When Sharon Stevens lost her job of ten years last fall, she didn’t just move on.
The longtime employee for Village of Power, a program once run by Cornell Scott Hill Health Center, had spent over a decade helping women who struggled with substance abuse or mental health challenges. The program not only provided case management services, but also encouraged the women involved to do community service of their own, Stevens said.
“You see that someone else is looking up to you,” Stevens said. “You may never have had that before. It’s life changing for some people.”
After budget cuts forced the program to end last September, Stevens and the women shifted gears. They renamed themselves Women of the Village. With the help of Diane Brown, branch manager at Dixwell’s Stetson Branch library, they kept the program’s signature sewing group afloat by relocating it to the library.
And with the (purse)strings cut, Women of the Village has had to grow in new directions.
On Friday afternoon, Stevens was seated at the front of the Dixwell police substation on Charles Street. She and two other volunteers had arrayed knotted bags of bagels and pastries, and staples like cereal and soup across two rows of tables. The warm smell of bread permeated the room.
It was the official opening of New Haven’s newest food pantry — one of many projects over which the Women of the Village has taken the reins.
In two hours, some 15 to 20 people had walked out of the substation with groceries, said Andrea Mastracchio, a former graduate of the program-turned volunteer coordinator.
The monthly food pantry, run in conjunction with the city of New Haven and the police department, sources donations from Trader Joe’s, Elm City Market and Panera. Hence the baked goods, the multiple non-dairy milk options, and a variety of organic boxed foods. Women of the Village also now provides fresh fruits, vegetables and sometimes meats from Trader Joe’s on a weekly basis.
When funding ran dry for the program, Women of the Village’s newfound independence gave program volunteers the chance to redefine the terms of the program.
For example, Stevens can collaborate with other programs, such as donating leftover food that she would have otherwise had to throw away under the health center’s rules.
Although Stevens admits that the transition from Village of Power to Women of the Village has been “a little bit rough” over the last few months, she enjoys the flexibility it has afforded her.
“I have more freedom now,” Stevens said, who now works in a volunteer capacity, even as she searches for work.
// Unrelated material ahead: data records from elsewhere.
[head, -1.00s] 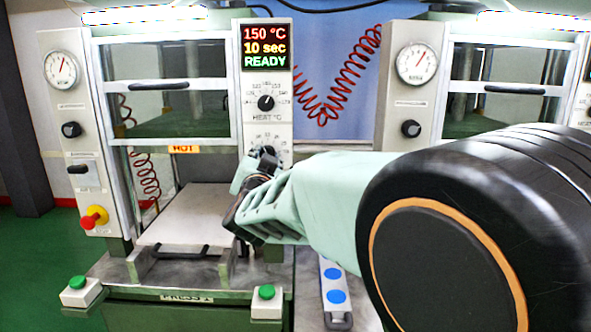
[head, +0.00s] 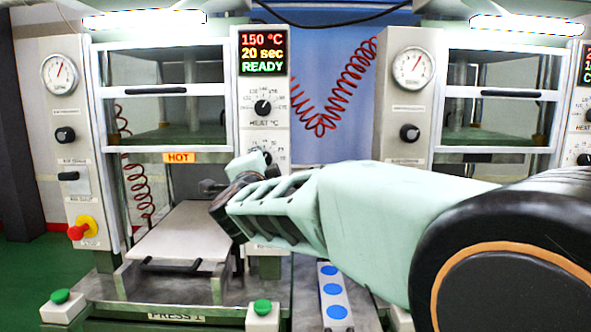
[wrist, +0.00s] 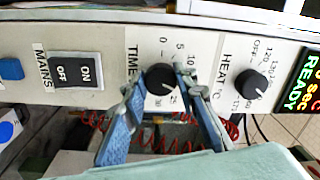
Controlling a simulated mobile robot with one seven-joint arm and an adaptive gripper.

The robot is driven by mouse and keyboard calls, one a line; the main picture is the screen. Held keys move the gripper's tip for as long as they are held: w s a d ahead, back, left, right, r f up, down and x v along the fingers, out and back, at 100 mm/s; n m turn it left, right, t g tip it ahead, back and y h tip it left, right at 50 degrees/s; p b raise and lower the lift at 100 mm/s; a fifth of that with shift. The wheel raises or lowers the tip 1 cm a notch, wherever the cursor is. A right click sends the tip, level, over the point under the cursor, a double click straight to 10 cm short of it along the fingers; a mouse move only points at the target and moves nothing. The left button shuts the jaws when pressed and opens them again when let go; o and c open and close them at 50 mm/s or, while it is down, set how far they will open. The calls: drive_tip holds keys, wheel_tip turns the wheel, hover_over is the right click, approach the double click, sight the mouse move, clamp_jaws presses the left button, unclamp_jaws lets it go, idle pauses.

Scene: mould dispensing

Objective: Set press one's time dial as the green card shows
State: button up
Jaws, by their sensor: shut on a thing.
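Press one carries the label PRESS 1 (head: 177,317). Its display (head: 262,52) reads 150 °C, 20 sec, READY. The black time dial (wrist: 159,79) sits on the light panel between the mains switch and the heat dial. My gripper (wrist: 158,82) has its blue fingers on either side of this dial, shut on it. In the head view my gripper (head: 252,163) is at the lower part of the panel and hides part of the dial and its scale. The green card does not show in any view.
The heat dial (head: 263,107) is just above the time dial. The mains switch (wrist: 77,71) lies on its other side. A platen (head: 182,232), a red knob (head: 80,229) and green buttons (head: 262,307) are nearby. A second press (head: 407,130) stands to the right.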

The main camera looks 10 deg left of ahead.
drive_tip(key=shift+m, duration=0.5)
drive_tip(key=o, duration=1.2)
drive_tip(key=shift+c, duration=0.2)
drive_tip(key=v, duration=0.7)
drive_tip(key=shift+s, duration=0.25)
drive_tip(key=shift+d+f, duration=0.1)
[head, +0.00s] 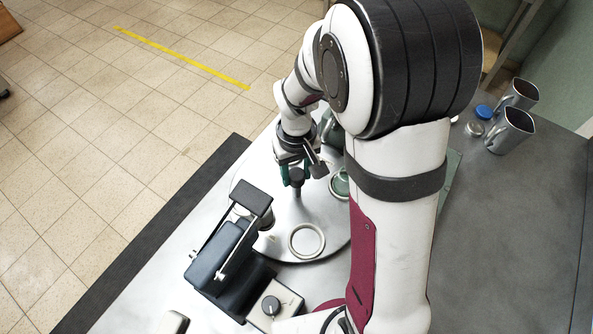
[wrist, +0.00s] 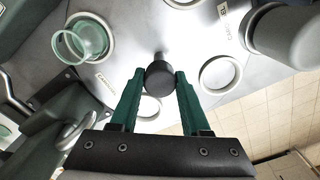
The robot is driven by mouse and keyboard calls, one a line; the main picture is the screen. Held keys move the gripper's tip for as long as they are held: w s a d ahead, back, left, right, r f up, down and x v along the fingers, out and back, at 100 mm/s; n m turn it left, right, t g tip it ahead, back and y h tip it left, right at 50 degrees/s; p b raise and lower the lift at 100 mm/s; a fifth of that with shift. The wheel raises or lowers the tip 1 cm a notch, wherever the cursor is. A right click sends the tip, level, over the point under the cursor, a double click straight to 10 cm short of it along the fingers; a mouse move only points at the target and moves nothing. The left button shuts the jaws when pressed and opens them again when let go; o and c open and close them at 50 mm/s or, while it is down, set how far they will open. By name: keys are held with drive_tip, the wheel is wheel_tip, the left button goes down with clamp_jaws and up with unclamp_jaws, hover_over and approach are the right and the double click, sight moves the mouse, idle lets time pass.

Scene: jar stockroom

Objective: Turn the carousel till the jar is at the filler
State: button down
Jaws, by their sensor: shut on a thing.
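The round metal carousel (head: 322,212) lies on the bench, with pale ring seats around it. My gripper (head: 296,174) is shut on the dark knob (wrist: 160,80) of the carousel, a green finger on each side. A greenish glass jar (head: 340,184) sits near the carousel's right side, partly hidden by my arm. In the wrist view a clear green jar (wrist: 88,42) stands at a seat, upper left. A dark machine (head: 222,258) with a raised head, perhaps the filler, stands at the carousel's left edge.
An empty ring seat (head: 306,241) faces the front. A control box with a dial (head: 271,305) stands before the carousel. My arm covers much of the bench.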

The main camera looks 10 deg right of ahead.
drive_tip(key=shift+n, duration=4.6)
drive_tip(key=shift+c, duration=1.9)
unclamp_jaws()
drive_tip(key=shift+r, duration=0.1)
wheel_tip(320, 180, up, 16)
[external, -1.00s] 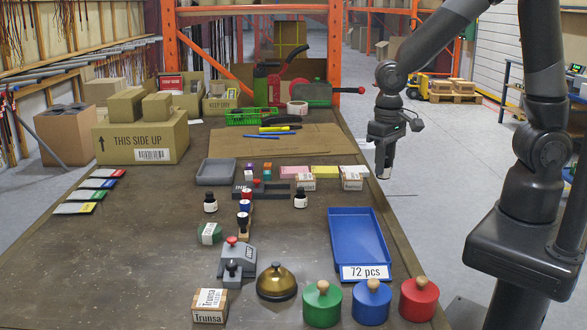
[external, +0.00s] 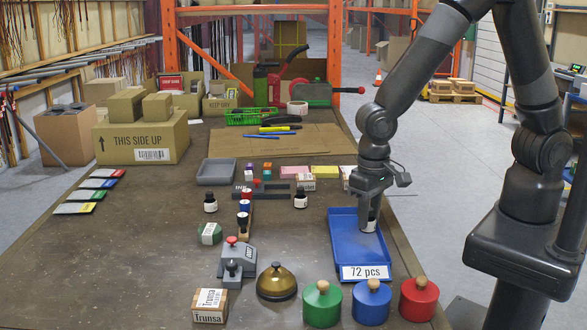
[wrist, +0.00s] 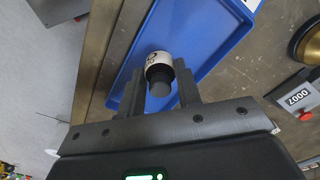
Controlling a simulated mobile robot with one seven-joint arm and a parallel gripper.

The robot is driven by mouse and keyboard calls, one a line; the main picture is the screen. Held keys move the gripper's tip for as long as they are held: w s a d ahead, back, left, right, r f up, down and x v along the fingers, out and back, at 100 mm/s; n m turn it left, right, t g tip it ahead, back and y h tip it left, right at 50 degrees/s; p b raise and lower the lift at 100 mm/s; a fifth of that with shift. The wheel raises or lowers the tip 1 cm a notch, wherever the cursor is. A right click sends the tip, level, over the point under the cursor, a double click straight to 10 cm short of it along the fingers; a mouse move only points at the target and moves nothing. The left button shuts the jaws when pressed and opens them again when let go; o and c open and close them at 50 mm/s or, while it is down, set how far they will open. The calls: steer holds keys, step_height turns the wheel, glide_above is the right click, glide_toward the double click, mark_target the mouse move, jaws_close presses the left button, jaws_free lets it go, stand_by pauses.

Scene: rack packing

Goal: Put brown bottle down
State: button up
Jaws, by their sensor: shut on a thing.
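The brown bottle (external: 370,226) has a pale label, and the wrist view (wrist: 158,62) shows its dark cap. In the wrist view the cap points back towards my palm. My gripper (external: 367,208) is shut on the bottle and points down over the blue tray (external: 345,222) labelled "72 pcs". The bottle is over or in the right part of the tray. I cannot tell whether its base touches the tray floor. The gripper's fingers hide part of the bottle in the external view.
Two dark bottles (external: 210,203) (external: 300,199) stand left of the tray. Green, blue and red round pots (external: 322,305) (external: 371,303) (external: 418,299) line the near edge. A brass bell (external: 276,282) and a grey stamping device (external: 237,259) stand left. Small boxes lie behind the tray.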

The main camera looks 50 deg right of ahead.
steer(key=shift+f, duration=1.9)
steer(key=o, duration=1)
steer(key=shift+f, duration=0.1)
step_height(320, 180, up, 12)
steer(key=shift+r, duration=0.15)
“Nobody works for anybody,” Mastracchio said. “We all work hand in hand.”
Margaret Gainey, a Dixwell resident who has been a program participant since 2015, was volunteering at the food pantry on Friday,
“She’s our bodyguard,” Mastracchio joked.
Gainey, who has been sober for four years, said that prior to joining Village of Power, she’d never done community service. “Didn’t want to, wasn’t going to,” she said. “None of the above.”
But over the course of her time in the program, Gainey began to understand what Stevens calls the “life-changing” experience of having someone else look up to you.
“I just felt that it was time for me to give back a little bit,” Gainey said.